The task ::
Using the material below, copy every line where "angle" appears.

-- Begin Input --

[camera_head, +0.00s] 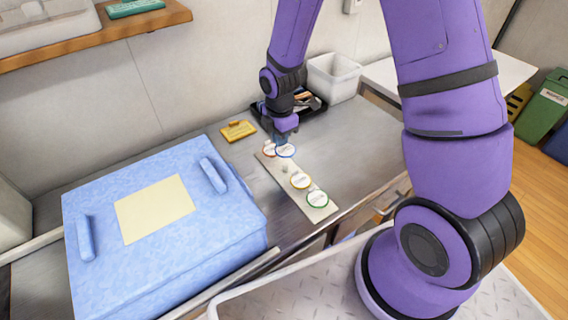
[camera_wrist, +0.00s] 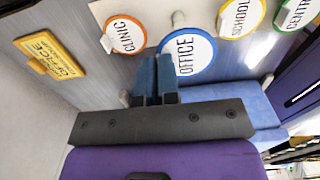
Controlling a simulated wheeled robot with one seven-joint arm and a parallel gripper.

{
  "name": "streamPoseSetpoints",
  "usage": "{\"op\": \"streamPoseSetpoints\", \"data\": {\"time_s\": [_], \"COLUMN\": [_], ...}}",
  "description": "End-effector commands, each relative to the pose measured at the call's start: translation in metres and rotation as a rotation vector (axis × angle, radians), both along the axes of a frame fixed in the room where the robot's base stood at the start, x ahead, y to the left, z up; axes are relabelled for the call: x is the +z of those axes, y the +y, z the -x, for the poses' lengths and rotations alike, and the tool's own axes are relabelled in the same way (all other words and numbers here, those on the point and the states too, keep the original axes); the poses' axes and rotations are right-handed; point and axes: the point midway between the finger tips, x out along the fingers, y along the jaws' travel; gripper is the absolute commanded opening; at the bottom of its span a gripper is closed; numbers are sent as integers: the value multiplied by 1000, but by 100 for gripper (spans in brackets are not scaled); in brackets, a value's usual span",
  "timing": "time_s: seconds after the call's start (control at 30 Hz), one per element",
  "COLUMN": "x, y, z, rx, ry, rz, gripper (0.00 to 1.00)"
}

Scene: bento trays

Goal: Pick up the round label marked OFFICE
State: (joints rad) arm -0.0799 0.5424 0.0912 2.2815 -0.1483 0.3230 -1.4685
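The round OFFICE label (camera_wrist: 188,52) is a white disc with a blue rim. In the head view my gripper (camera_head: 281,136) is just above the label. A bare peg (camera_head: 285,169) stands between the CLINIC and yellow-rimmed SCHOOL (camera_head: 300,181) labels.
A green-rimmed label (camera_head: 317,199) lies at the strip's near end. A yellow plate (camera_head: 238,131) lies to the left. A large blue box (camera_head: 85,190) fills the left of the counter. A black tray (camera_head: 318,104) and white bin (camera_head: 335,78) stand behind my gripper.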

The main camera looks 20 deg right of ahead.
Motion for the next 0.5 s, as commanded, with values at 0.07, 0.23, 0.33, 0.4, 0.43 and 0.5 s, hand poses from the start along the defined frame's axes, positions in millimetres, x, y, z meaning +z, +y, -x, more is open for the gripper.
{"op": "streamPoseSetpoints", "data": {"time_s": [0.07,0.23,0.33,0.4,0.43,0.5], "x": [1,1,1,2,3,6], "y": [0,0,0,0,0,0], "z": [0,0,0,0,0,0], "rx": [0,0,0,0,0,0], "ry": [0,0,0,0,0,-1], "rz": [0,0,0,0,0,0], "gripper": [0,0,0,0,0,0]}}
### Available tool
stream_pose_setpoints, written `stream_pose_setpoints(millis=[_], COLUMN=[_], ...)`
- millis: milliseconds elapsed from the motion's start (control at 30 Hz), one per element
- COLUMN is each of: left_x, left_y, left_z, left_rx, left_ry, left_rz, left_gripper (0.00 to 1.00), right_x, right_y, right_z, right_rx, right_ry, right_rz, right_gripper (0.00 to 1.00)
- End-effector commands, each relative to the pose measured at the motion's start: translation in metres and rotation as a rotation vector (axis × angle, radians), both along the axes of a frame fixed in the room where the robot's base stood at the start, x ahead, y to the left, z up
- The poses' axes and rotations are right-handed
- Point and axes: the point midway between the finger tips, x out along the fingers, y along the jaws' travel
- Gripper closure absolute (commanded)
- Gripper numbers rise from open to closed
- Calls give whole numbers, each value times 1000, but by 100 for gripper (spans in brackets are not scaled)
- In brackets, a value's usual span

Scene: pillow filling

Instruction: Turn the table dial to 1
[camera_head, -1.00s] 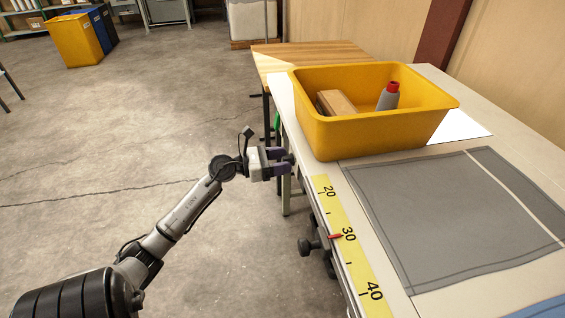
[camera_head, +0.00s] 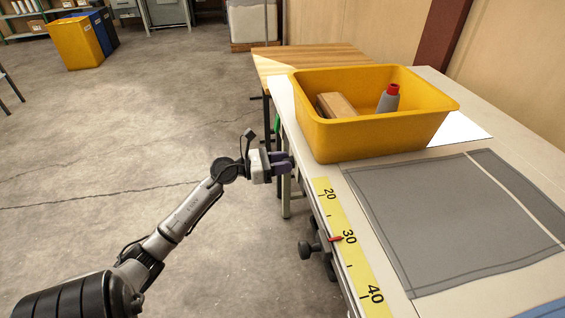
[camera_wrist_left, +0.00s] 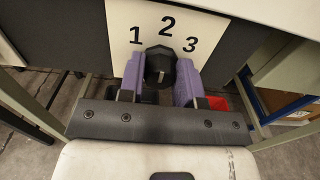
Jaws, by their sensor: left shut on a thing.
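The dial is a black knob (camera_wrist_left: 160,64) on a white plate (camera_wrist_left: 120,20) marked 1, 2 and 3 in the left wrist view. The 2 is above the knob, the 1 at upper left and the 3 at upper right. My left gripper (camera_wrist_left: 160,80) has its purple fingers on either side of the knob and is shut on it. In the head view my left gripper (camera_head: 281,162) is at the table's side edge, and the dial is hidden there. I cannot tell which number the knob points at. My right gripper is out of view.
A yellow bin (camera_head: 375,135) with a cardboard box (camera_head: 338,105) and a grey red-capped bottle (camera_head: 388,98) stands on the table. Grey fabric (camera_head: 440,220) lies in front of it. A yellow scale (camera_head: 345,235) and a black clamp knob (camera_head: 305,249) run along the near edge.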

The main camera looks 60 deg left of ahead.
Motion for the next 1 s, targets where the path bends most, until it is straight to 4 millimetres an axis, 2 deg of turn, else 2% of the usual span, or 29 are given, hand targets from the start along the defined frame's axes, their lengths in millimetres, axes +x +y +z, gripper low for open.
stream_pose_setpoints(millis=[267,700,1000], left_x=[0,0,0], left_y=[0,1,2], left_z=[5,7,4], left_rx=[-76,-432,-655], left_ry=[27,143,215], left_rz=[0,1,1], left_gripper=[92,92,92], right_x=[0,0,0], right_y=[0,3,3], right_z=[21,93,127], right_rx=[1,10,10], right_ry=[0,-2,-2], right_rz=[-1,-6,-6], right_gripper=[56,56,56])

-- End Input --

Response for this exercise ::
  "description": "End-effector commands, each relative to the pose measured at the call's start: translation in metres and rotation as a rotation vector (axis × angle, radians), both along the axes of a frame fixed in the room where the robot's base stood at the start, x ahead, y to the left, z up; axes are relabelled for the call: x is the +z of those axes, y the +y, z the -x, for the poses' lengths and rotations alike, and the tool's own axes are relabelled in the same way (all other words and numbers here, those on the point and the states too, keep the original axes); the poses' axes and rotations are right-handed; point and axes: the point midway between the finger tips, x out along the fingers, y along the jaws' travel; gripper is the absolute commanded opening; at the bottom of its span a gripper is closed; numbers are sent as integers: the value multiplied by 1000, but by 100 for gripper (spans in brackets are not scaled); in brackets, a value's usual span",
- End-effector commands, each relative to the pose measured at the motion's start: translation in metres and rotation as a rotation vector (axis × angle, radians), both along the axes of a frame fixed in the room where the robot's base stood at the start, x ahead, y to the left, z up

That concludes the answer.